So, your consumers can see your brand and understand what it’s all about too. But it all renders fruitless if you cannot persuade your consumers to buy your product.

8. Create a persuasive design to drive action

A key element to persuading your target audiences is simply by finding the balance between communicating category benefits (what this type of product can do for you) and distinctive brand benefits (what using this brand can do for you). The most persuasive packaging designs have found just the right balance between category drivers and distinctive brand-choice drivers. Take Nivea’s suncream for example. It utilizes a great balance between displaying the category and brand benefits to maximize the persuasive effect on its consumer.

Another commonly used element to persuade consumers to buy is an on-pack call-to-action. A bold statement telling the consumer it’s a ‘new formula’ or offering ‘8 + 2 free cans’ might give the final push.

Nivea Sun

Source: etos.nl

9. Find a balance between visibility, communication, and persuasion for ultimate impact

It goes without saying that with so many elements, it’s hard to incorporate every single detail into your packaging design. However, maximizing the impact your packaging makes on your consumers is possible with the right balance between the three. Two things can help you increase your chances of creating a well-balanced design:

  1. Identify the specific strong and weak elements of your current design, relative to key competing designs. You can then include these in your design agency brief.
  2. Adopt a quick ‘design – test – learn’ iterative cycle. Each cycle should be no more than four weeks long. Conduct testing through a single solution that combines behavioral simulation, and implicit, explicit, and visual metrics for a holistic overview of the power of your packaging design.

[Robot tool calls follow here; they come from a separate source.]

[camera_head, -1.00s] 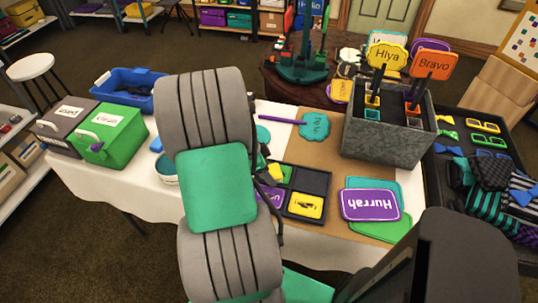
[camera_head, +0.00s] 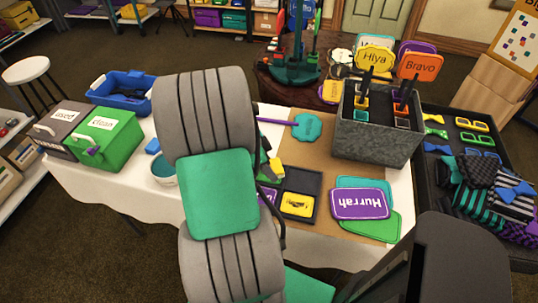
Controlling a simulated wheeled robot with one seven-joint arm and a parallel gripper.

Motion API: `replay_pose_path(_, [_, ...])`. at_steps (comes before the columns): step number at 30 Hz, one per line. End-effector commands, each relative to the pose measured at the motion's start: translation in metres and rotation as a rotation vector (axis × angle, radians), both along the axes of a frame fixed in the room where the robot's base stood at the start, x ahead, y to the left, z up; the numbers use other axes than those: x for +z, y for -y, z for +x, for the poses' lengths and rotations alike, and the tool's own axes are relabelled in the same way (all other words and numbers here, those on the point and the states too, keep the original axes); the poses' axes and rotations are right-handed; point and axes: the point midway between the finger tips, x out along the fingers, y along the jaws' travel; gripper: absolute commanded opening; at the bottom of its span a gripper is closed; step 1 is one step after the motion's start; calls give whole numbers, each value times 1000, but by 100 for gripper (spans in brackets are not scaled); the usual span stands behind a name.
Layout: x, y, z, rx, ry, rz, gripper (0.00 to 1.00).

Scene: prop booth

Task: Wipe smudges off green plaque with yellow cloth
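A green plaque (camera_head: 376,226) lies on the brown mat on the table, partly covered by a purple "Hurrah" plaque (camera_head: 360,204). A teal plaque (camera_head: 366,183) shows just behind the purple one. My gripper (camera_head: 268,164) is mostly hidden behind my arm, left of the plaques near the black tray. Small yellow, green, white and red bits show there; I cannot tell whether it holds anything. I cannot make out a yellow cloth for certain. A yellow piece with dark marks (camera_head: 297,204) lies in the front right compartment of the black tray (camera_head: 311,181). Smudges are not readable.
A grey box (camera_head: 375,141) with upright signs stands at the back right. A teal sign (camera_head: 307,126) lies on the brown mat. The green "clean" box (camera_head: 106,138), dark "used" box (camera_head: 61,129) and bluish bowl (camera_head: 163,171) stand left.

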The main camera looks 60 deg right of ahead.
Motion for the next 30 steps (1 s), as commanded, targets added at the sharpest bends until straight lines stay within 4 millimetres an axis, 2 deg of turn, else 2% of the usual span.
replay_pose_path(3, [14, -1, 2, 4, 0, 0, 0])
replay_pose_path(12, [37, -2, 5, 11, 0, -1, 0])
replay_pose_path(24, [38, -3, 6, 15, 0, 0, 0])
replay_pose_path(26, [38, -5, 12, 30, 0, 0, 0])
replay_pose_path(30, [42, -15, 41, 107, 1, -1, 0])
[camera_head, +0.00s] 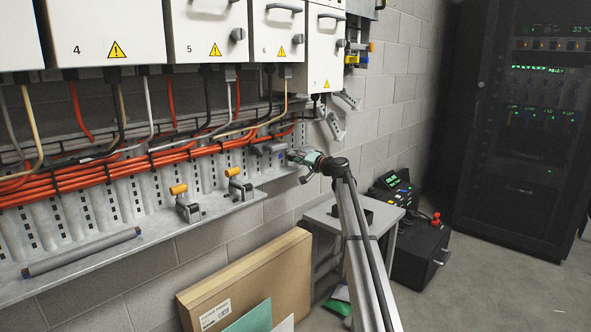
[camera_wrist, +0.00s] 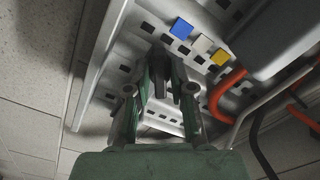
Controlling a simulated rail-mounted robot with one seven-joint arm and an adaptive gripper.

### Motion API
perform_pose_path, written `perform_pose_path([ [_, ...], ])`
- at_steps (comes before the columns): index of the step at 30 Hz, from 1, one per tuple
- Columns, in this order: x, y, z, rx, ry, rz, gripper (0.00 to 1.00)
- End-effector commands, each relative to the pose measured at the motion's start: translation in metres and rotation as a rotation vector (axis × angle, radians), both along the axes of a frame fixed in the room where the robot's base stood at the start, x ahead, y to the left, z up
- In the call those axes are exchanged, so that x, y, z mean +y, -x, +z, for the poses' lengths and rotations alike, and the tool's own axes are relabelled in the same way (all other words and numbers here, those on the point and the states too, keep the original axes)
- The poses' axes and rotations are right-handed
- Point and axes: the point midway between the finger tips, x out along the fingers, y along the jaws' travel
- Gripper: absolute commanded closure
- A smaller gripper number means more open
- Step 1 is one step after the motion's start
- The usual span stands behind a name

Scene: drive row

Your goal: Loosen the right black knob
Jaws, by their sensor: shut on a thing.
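My gripper (camera_head: 294,156) is at the right end of the grey slotted rack, beside a small grey box (camera_head: 268,147). In the wrist view, my gripper (camera_wrist: 170,78) reaches up to the perforated metal, with its fingers close together. A dark piece (camera_wrist: 161,84) shows between the fingers and looks like the black knob. The fingers hide most of it, so its turn and looseness cannot be told. Blue (camera_wrist: 181,28), white (camera_wrist: 204,43) and yellow (camera_wrist: 220,57) squares sit just right of the fingers.
Orange cables (camera_head: 95,172) run along the rack. A hanging cable (camera_wrist: 224,90) is close to the fingers' right side. Orange-handled clamps (camera_head: 187,204) and a grey bar (camera_head: 82,252) are on the ledge. A cardboard box (camera_head: 245,278) and small table (camera_head: 390,216) stand below.

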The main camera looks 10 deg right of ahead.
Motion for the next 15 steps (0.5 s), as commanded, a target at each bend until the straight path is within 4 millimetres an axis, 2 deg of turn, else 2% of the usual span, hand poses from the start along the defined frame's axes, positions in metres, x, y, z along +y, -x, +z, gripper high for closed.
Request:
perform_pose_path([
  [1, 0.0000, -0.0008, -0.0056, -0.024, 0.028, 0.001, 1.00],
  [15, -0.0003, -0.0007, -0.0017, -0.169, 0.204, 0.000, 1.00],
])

FairLife milk proves to be a terrific example here as its packaging portrays great harmony between visibility, communication and persuasion.

fairlife

Source: fairlife.com

And there you have it. Nine of our best practices to help your packaging stand out, communicate with effect, and persuade consumers for definitive action. If you want to go a step further and learn more about optimizing your packaging design, check out our ultimate guide or contact us here.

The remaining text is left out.